SSA's policy of requiring claims representatives to take bogus SSI claims is a waste of their time, a waste of tax-payer dollars and it often delays the payment of past-due SSDI benefits due to claimants who are awarded benefits.
The majority of SSD awards are processed at SSA Program Service Centers PCs. Once an SSI claim is taken, an SSI Windfall Offset indicator is input to the computer record to prevent a claimant from being paid both SSDI and SSI benefits for the same time period. Once the "indicator" is input to the claimant's record, the local office cannot remove it -- the Program Service Center must do it --and that is the problem.
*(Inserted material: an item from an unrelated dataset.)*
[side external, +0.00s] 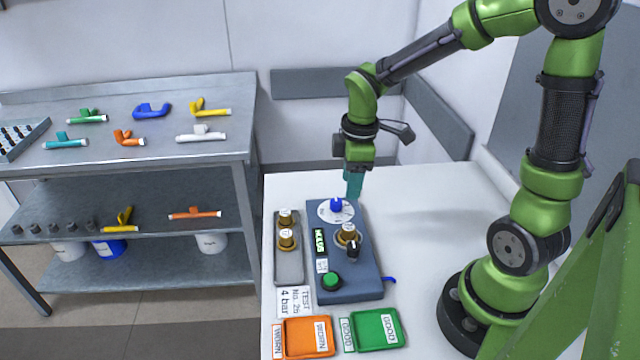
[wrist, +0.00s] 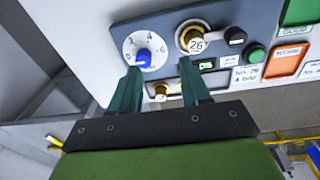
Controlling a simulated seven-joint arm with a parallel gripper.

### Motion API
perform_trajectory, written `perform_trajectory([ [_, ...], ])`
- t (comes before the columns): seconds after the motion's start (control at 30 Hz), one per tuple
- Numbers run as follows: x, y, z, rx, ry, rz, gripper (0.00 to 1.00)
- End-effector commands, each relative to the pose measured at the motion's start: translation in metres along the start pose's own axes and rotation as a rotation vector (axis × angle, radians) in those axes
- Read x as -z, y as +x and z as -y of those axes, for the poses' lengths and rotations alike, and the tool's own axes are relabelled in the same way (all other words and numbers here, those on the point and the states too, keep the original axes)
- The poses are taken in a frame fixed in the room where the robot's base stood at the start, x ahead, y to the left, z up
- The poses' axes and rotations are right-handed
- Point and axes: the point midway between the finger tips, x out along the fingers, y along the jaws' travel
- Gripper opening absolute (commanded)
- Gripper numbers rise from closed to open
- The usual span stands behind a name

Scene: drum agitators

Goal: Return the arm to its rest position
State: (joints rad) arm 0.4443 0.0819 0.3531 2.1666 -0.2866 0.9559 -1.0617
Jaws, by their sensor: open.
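My gripper (side external: 354,186) is at the end of my green arm, above the far end of the dark blue test box (side external: 348,290) on the white table. In the wrist view my gripper (wrist: 160,82) has its two teal fingers apart with nothing between them. The blue knob (side external: 336,204) on its white dial is just beyond the fingers, and it also shows in the wrist view (wrist: 143,58). A brass part (side external: 348,232) sits on the box, marked 26 in the wrist view (wrist: 192,38). Whether a fingertip touches the dial cannot be told.
A grey tray (side external: 287,268) with two brass parts stands left of the box. An orange tray (side external: 305,351) and a green tray (side external: 376,343) lie at the front. A steel shelf (side external: 150,155) with coloured pipe-like parts stands at left.

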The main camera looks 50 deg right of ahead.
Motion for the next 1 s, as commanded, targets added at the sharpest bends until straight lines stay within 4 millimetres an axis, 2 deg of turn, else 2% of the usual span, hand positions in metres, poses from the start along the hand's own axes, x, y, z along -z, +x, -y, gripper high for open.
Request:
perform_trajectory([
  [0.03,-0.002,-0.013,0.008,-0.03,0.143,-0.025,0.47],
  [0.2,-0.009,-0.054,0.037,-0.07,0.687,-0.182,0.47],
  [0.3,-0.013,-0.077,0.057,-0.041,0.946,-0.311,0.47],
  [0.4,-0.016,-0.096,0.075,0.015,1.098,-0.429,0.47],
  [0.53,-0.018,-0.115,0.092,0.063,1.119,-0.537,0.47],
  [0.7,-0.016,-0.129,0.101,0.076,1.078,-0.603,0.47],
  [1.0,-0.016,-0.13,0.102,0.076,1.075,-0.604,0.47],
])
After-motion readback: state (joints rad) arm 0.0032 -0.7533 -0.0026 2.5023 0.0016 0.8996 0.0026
The staff at SSA PCs have little or no knowledge of the SSI program, so they must wait for the local office to advise them of the disposition of the SSI claim, and that is very difficult to accomplish because every office within the PC's jurisdiction is trying to contact the PC. Consequently, the only option for the local SSA office is to leave a telephone message or send a memo and hope that someone gets the message.
On July 30, 2010, SSA announced that phones to PC-7, an office in Baltimore where Social Security disability claims for the New York region are implemented, are being turned off. Benefit authorizers, employees who implement disability allowances, are 90 days behind. Claims authorizers, a different category of employees who implement disability allowances are 115 days behind. This is a direct consequence of SSA's bogus SSI claims policy, which makes the majority of claims Windfall Offset cases.
The communication problem is compounded by the requirement that SSA pay the disability claimant within 60-days of receiving a favorable decision on a claim. The PCs meet this requirement by releasing the recurring monthly benefit and withholding the past-due benefit until they learn the status of the SSI claim.
Once the PC does that, the clock stops ticking on the claim and the payment of the past-due benefit is no longer a priority. The PC can -- and will -- delay processing the past-due benefit for an indefinite period.
If the PC isn't prompted (by a claimant's congressional representative) to pay the past-due benefit, it could take six months or more for the claimant to be paid. And it doesn't take a "Rocket Scientist" to figure out that individuals who have been unable to work for a year or two -- or more -- are in desperate need of all the benefits due to them; and delaying the payment of past-due benefits is nothing less than malfeasance.
There is no legitimate reason for the Social Security Administration's policy of taking federal welfare claims from each and every applicant for Social Security Disability benefits. SSA officials know this -- they don't care -- and millions of disabled individuals are paying the price for their indifference.